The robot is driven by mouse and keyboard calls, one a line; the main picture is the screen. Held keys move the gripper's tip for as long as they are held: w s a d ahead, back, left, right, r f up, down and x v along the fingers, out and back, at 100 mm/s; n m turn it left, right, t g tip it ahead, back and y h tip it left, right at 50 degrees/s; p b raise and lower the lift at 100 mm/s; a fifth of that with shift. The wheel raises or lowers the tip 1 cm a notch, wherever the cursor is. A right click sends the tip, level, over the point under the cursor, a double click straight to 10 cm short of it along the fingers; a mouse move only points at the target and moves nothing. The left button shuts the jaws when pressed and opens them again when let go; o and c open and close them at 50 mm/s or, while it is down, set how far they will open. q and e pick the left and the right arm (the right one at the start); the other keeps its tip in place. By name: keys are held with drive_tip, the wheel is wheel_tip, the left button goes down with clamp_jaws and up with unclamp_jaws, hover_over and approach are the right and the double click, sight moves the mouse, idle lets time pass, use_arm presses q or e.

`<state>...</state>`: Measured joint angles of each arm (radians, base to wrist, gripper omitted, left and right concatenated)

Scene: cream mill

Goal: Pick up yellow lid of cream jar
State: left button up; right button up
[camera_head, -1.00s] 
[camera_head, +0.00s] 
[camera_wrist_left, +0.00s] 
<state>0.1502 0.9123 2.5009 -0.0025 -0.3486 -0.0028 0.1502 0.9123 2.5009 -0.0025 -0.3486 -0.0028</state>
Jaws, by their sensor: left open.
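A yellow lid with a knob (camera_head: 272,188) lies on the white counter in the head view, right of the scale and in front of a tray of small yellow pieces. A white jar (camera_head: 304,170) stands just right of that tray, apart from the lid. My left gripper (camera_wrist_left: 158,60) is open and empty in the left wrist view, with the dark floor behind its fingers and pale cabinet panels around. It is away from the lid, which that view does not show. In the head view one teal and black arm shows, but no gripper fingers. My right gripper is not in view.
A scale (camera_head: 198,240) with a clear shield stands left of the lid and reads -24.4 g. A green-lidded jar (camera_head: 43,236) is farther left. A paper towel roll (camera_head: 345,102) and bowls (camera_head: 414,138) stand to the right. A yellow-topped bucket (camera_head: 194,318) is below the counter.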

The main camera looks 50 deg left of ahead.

Directive:
Copy every line above that holds the word "cream".

Worked solution:
Scene: cream mill
Goal: Pick up yellow lid of cream jar

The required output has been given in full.